A French family-owned company from 1847, Cartier made its name by decorating the necks and hands of the most elite of the world, including Prince of Wales Edward VII, the Rockefeller family, and royals from Monaco, Spain, etc.. Housing itself in the Place Vendome in Paris, Cartier created a brand and a place in fashion history.
Today, Cartier remains one of the great jewelry leaders known. Swallowed up by the conglomerate of Richemont (who also own Van Cleef & Arpels, Mont Blanc and Net a Porter), the brand has become widespread and well known, a staple in the luxury goods world. Iconic pieces like the gold panther rings, Panthos watches, and the beloved Trinity line keep the brand up and running.

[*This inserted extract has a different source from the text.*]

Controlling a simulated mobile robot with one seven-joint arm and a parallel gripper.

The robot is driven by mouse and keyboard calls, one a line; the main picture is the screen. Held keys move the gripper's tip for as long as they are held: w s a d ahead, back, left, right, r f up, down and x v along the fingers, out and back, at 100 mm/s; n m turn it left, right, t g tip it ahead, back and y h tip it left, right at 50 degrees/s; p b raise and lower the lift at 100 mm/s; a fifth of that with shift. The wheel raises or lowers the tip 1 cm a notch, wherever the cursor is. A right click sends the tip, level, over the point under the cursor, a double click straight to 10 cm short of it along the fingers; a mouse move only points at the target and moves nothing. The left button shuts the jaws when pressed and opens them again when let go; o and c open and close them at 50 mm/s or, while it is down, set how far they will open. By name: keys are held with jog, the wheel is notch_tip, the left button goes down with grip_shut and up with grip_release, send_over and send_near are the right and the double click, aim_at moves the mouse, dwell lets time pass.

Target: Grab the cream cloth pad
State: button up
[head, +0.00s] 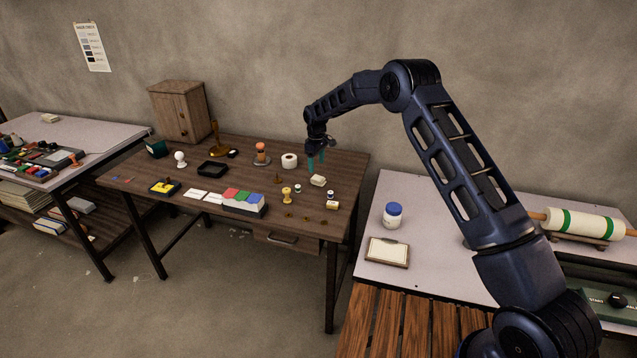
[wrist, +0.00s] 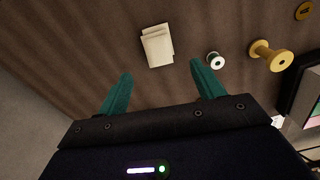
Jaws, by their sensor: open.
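The cream cloth pad (head: 318,181) lies on the dark wooden table (head: 150,184), towards its right side. It looks like a small folded stack. In the wrist view the cloth pad (wrist: 157,45) lies beyond the fingertips, roughly between their lines. My gripper (head: 316,163) is just above and behind the pad in the head view, pointing down. In the wrist view my gripper (wrist: 162,82) has its two teal fingers wide apart with nothing between them. The fingers do not appear to touch the pad.
A small white-and-green spool (wrist: 215,59) and a yellow spool (wrist: 268,55) lie right of the pad in the wrist view. A blue-lidded jar (head: 392,215) stands on the pale table at right.

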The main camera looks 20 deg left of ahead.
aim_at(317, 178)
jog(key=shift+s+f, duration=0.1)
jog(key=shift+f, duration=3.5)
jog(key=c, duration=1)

But the true beauty, the true art form is in the couture line. Or the fine jewelry. This is where the artistry takes place, where the exquisite details come to life. It is also the place where their history comes alive and remains relevant.
I guess I can say that I am a purist, so I am captivated by the couture pieces. Just receiving one piece for an anniversary, I can tell you that to have such is an honor and a privilege. Like owning a Degas, a Picasso, a Warhol. The pieces are works of art that take you to another place in time.
They also take you to a place on Rodeo Drive in Beverly Hills. The beautiful storefront held the dinner after a private viewing of all the glorious sparkles.
|With CEO and President of Cartier North America, Emmanuel Perrin, I'm wearing vintage YSL|
There are few times in life when we get to dress up and pretend to be a princess. The clock always strikes, and the dreams always come to an end. But it sure is nice to walk in those glass slippers for a while...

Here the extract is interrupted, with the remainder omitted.